__Instructions to follow__:
Scan the material below for the string "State", and copy every line where it shows up.

__Available data__:
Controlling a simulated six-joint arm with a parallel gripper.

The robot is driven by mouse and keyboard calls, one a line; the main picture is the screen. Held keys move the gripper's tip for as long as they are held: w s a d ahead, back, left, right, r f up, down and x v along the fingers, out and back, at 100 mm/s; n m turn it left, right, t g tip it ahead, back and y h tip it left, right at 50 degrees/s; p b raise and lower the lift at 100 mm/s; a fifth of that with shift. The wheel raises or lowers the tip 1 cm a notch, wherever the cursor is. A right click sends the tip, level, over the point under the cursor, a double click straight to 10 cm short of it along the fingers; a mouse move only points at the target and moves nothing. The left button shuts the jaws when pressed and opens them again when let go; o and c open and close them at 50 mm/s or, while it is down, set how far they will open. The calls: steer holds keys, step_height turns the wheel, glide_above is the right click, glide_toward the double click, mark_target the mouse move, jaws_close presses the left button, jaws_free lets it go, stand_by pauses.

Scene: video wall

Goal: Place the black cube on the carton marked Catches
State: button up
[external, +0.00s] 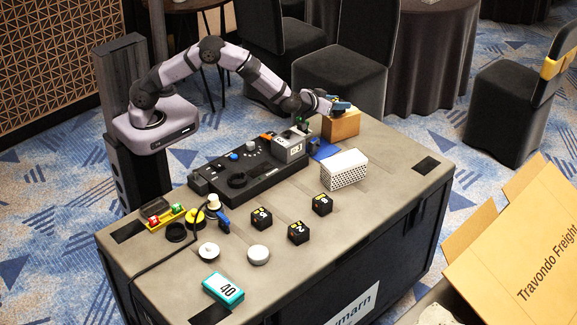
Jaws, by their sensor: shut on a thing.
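My gripper (338,104) is at the far right end of the table, just over the top of a small tan carton (342,127). It is shut on a small dark thing with a yellowish mark, which looks like a black cube; the blue fingers hide most of it. I cannot tell whether it touches the carton. No wording on this carton can be read from here. Three other black cubes with pale numbers stand apart on the table: one on the left (261,218), one in front (298,233) and one on the right (322,204).
A white perforated box (344,169) and a black control panel (250,172) stand near the carton. A teal block marked 40 (223,289) and white round pieces lie at the front left. A large open carton (535,240) stands off the table.

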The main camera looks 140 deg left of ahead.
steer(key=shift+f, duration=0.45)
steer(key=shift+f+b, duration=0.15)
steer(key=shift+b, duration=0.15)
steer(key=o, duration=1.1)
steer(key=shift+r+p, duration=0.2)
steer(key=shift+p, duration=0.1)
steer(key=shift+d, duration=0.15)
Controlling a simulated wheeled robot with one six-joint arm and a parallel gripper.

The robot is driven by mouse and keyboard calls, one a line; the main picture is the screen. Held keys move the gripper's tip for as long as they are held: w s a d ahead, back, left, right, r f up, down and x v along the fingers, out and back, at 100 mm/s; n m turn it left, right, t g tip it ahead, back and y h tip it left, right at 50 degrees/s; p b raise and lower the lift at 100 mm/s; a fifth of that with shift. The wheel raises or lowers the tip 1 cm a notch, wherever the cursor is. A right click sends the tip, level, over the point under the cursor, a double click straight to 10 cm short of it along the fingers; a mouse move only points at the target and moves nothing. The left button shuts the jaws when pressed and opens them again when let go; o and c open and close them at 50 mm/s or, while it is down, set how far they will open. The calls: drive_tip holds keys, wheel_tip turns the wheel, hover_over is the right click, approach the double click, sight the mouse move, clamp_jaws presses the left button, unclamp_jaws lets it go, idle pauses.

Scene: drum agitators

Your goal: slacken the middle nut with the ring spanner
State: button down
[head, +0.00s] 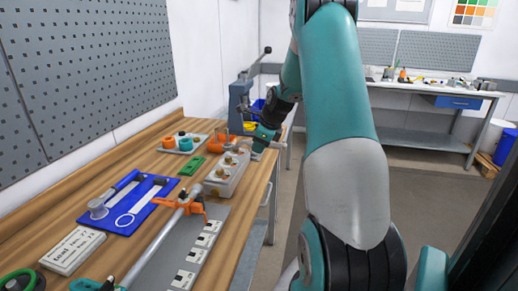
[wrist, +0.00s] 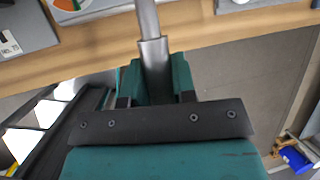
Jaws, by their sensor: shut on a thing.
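My gripper (head: 263,143) is beside the far end of a pale block (head: 223,184) with several brass-coloured nuts in a row along its top. The middle nut (head: 228,160) is small here, and I cannot tell whether a tool touches it. In the wrist view my gripper (wrist: 155,82) is shut on the grey metal handle (wrist: 149,22) of a tool, seemingly the ring spanner. The handle runs over the bench edge and out of the top of the picture, so its head is hidden. A white ring-spanner outline (head: 124,221) shows on the blue mat.
A long grey rod with an orange clamp (head: 186,205) lies nearer. A vice (head: 240,98) stands beyond the block. Orange and teal cups (head: 185,143) sit behind.

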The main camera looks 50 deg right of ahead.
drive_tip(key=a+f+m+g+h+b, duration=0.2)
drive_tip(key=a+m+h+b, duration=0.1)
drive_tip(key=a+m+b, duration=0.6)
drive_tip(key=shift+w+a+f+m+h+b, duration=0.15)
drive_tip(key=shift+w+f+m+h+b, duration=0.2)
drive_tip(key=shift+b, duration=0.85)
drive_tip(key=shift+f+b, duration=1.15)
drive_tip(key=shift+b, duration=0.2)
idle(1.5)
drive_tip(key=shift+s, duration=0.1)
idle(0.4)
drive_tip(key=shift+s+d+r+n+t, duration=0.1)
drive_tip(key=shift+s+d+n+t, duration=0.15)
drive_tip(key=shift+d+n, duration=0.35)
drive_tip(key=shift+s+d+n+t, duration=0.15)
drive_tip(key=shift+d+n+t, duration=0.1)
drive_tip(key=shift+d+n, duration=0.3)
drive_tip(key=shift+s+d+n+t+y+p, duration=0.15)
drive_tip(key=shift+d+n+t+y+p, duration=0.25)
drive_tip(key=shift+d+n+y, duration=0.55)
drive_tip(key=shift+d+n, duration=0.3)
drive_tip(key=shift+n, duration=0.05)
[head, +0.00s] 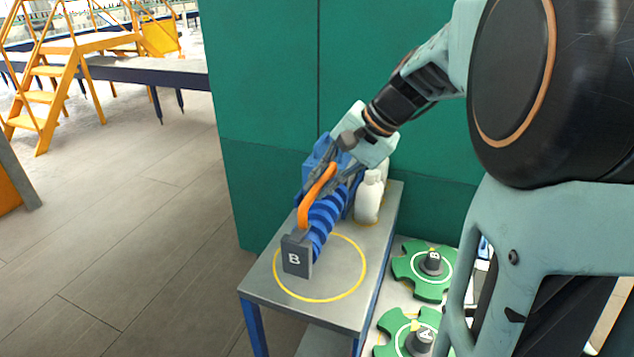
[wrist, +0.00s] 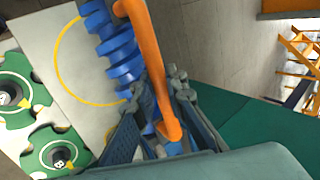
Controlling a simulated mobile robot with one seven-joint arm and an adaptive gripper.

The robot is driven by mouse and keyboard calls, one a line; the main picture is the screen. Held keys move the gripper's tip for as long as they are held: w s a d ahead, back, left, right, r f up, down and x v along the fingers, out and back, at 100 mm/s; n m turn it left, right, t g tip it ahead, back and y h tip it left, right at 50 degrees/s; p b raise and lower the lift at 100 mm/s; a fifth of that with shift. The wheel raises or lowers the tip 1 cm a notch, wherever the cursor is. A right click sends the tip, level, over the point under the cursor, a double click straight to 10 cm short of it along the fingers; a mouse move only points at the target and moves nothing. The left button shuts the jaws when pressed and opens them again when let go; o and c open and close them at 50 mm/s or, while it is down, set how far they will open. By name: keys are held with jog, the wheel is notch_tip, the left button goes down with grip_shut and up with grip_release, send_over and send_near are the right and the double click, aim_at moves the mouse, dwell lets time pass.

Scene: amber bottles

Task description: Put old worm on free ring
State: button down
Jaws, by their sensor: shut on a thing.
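The worm is a blue screw (head: 325,214) with an orange handle (head: 304,211) and a grey end block marked B (head: 296,257). My gripper (head: 330,172) is shut on the orange handle; the wrist view also shows the handle (wrist: 148,55) between the fingers and the blue thread (wrist: 118,50) beside it. The yellow ring (head: 361,283) is drawn on the grey table top, with nothing else standing in it. The worm's B end overlaps the ring's left part in the head view. I cannot tell whether the worm touches the table.
Green wheels marked B (head: 408,268) and A (head: 395,325) lie on a lower surface to the right. A green wall (head: 262,100) rises behind; open floor lies left.

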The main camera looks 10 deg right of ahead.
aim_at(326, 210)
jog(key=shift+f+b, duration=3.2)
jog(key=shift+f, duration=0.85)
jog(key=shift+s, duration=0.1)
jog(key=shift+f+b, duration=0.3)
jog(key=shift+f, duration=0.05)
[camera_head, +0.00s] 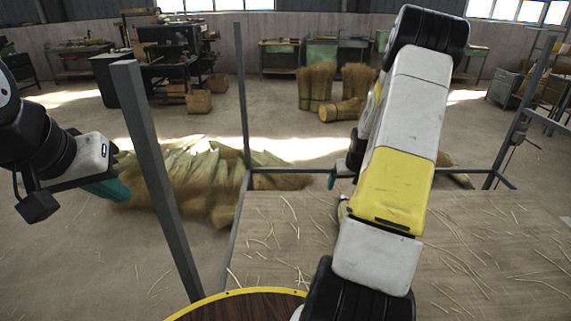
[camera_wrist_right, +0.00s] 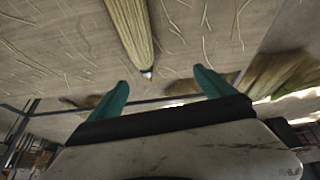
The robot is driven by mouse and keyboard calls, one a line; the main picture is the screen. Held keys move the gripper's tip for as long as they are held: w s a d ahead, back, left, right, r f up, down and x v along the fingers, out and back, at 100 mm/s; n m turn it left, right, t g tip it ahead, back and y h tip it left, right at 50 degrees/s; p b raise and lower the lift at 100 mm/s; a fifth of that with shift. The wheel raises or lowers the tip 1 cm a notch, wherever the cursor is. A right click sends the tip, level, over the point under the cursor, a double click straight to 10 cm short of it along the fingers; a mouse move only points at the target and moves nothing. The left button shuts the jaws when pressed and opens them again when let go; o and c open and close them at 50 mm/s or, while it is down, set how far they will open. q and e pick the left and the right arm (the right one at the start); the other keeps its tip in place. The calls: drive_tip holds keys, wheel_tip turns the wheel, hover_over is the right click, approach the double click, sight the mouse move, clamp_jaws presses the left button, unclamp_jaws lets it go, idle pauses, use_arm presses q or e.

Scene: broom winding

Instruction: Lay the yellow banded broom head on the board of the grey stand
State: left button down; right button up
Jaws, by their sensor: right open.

__Written solution__:
State: button up
State: button down
State: button down
State: left button down; right button up

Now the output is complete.